--- Do this ---
Give back the full material, exactly as it reads.

---

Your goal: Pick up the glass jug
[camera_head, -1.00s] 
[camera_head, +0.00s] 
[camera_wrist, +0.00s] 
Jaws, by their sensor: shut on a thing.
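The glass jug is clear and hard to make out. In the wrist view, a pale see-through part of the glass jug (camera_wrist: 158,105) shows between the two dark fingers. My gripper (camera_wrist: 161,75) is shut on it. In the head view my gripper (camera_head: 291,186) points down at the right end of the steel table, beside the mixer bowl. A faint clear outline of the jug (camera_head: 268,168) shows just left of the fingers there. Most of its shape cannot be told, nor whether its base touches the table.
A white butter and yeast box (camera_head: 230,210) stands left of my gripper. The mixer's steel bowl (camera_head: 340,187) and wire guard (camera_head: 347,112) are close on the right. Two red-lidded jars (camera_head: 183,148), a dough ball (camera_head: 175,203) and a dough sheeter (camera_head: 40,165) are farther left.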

---

--- Result for this task ---
Your goal: Pick up the glass jug
[camera_head, -1.00s] 
[camera_head, +0.00s] 
[camera_wrist, +0.00s] 
Jaws, by their sensor: shut on a thing.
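The glass jug is clear and hard to make out. In the wrist view, a pale see-through part of the glass jug (camera_wrist: 158,105) shows between the two dark fingers. My gripper (camera_wrist: 161,75) is shut on it. In the head view my gripper (camera_head: 291,186) points down at the right end of the steel table, beside the mixer bowl. A faint clear outline of the jug (camera_head: 268,168) shows just left of the fingers there. Most of its shape cannot be told, nor whether its base touches the table.
A white butter and yeast box (camera_head: 230,210) stands left of my gripper. The mixer's steel bowl (camera_head: 340,187) and wire guard (camera_head: 347,112) are close on the right. Two red-lidded jars (camera_head: 183,148), a dough ball (camera_head: 175,203) and a dough sheeter (camera_head: 40,165) are farther left.

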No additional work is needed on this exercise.